On first impressions, the rather squat grey mass of volcanic stone that makes up Borobudur may not seem as impressive as other towering structures—the temple has no chambers you can enter. Instead, the massive complex envelops a small hill, which when viewed from above follows the form of a giant mandala.
The lower, almost-square-shaped base stretches approximately 120 metres each side, topped by six concentric square terraces decorated with 2,672 exquisitely carved relief panels and 504 Buddha sculptures, leading to an upper trio of circular-shaped levels topped with 72 bell-like stupas, culminating with a large dome at the centre. By walking the ancient pilgrims’ path, roughly five kilometres clockwise around each level, past the lower galleries with images of “desire” to the levels of the teachings and life of Buddha, and finally to the realm of “nothingness”, you can appreciate the sheer splendour of this antiquity, the world’s largest Buddhist monument.
Little is known of Borobudur’s ancient history, and some archaeologists speculate that the site may predate Buddhism and perhaps have had earlier Hindu or even early Javanese religious significance. It is believed construction of Borobudur began about 760 AD during the peak of the Shailendra dynasty, advocates of Mahayana Buddhism, and evolved through several phases over some 70 years. There is some confusion over the prevailing Buddhist and Hindu kingdoms ruling central Java at this time, as to whether they lived a peaceful coexistence or were rivals. Nearby Hindu Prambanan temple was constructed during a similar period, and significant Hindu and Buddhist influence can be seen in both.

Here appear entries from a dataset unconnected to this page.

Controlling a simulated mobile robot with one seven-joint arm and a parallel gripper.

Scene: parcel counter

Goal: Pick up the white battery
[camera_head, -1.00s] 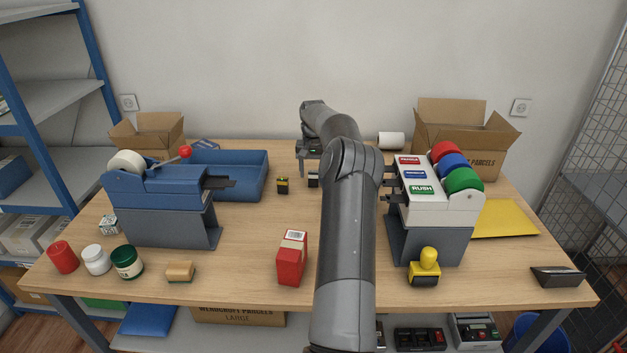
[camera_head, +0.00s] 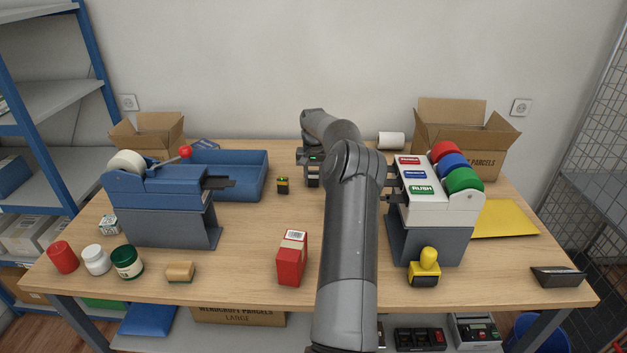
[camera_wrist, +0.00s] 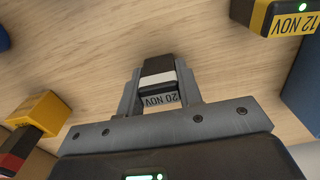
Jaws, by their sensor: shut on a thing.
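The white battery (camera_wrist: 158,82) is a black block with a white band and a "20 NOV" label. In the wrist view it sits between the two fingers of my gripper (camera_wrist: 160,92), which is shut on it. In the head view the battery (camera_head: 313,182) shows just below my gripper (camera_head: 312,172), at the back middle of the table, partly covered by the fingers. I cannot tell whether it still touches the tabletop.
A yellow-and-black battery (camera_head: 283,186) labelled "12 NOV" stands to the left. A blue bin (camera_head: 255,185) lies farther left. The label dispenser (camera_head: 425,205) stands right of my arm. In the wrist view, a yellow-and-black object (camera_wrist: 38,112) is at the left.

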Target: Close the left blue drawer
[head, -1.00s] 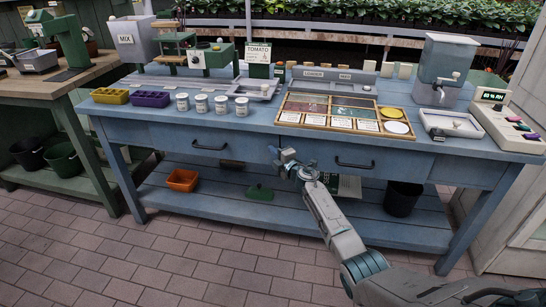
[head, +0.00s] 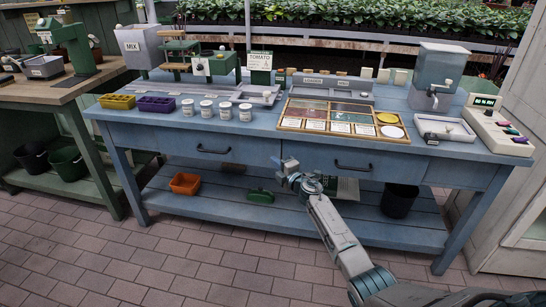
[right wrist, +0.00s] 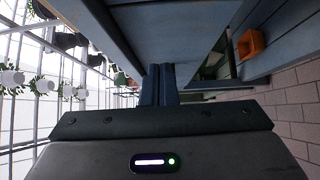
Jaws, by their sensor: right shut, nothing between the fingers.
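The left blue drawer (head: 190,141) is in the front of the blue workbench, with a dark bar handle (head: 213,150). It looks nearly flush in the head view; I cannot tell whether a small gap is left. My right gripper (head: 281,167) is shut and empty, near the drawer's right end and to the right of its handle. I cannot tell whether it touches the front. In the right wrist view its dark fingers (right wrist: 160,84) are together beside a long blue bench surface (right wrist: 178,45). My left gripper is not in view.
A right drawer with its own handle (head: 352,167) is beside it. White cans (head: 206,109) and a seed tray (head: 345,117) stand on the bench top. An orange bin (head: 185,184) and a black bucket (head: 399,200) are on the lower shelf. The brick floor in front is clear.

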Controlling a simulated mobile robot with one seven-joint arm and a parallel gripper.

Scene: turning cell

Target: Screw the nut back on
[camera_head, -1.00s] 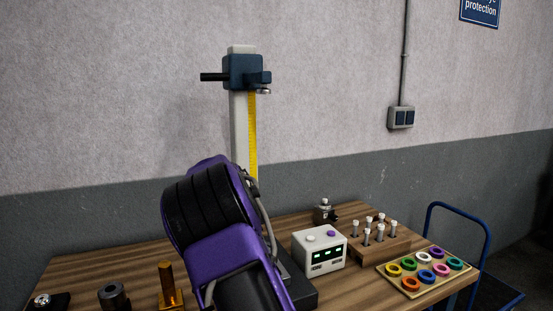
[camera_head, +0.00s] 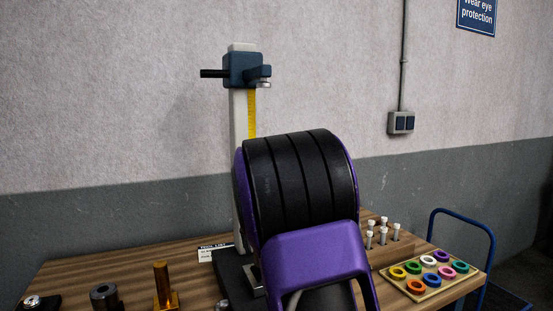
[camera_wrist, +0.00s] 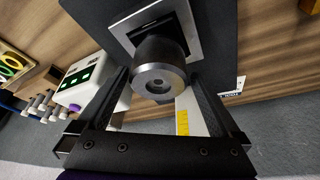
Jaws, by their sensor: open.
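In the wrist view a dark grey round part (camera_wrist: 158,76) with a small central hole stands on a square metal plate (camera_wrist: 186,30) on a black base. I cannot tell whether it is the nut. My open gripper (camera_wrist: 163,88) has one finger on each side of it, with no clear contact. In the head view my arm hides my gripper and this part. A dark grey ring-shaped part (camera_head: 104,294) and a brass post on a foot (camera_head: 163,286) stand at the table's front left.
A tall stand (camera_head: 240,110) with a blue clamp head (camera_head: 245,70) rises behind my arm. A white box (camera_wrist: 83,80) with green displays stands beside its base. A tray of coloured rings (camera_head: 469,272) lies at right. White-topped pegs (camera_head: 383,234) stand nearby.

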Within a century of its completion, Borobodur was abandoned. While the reasons remain unclear, contributing factors may have been a series of volcanic eruptions and a shift of power towards East Java (with the former perhaps influencing the latter). For centuries, Borobudur lay almost forgotten, buried in volcanic ash and consumed by jungle, fading to the realm of folktale, until the early 19th century when those stories reached the ears of Sir Thomas Stamford Raffles, Lieutenant-Governor of British Java, and more famously, later founder of Singapore.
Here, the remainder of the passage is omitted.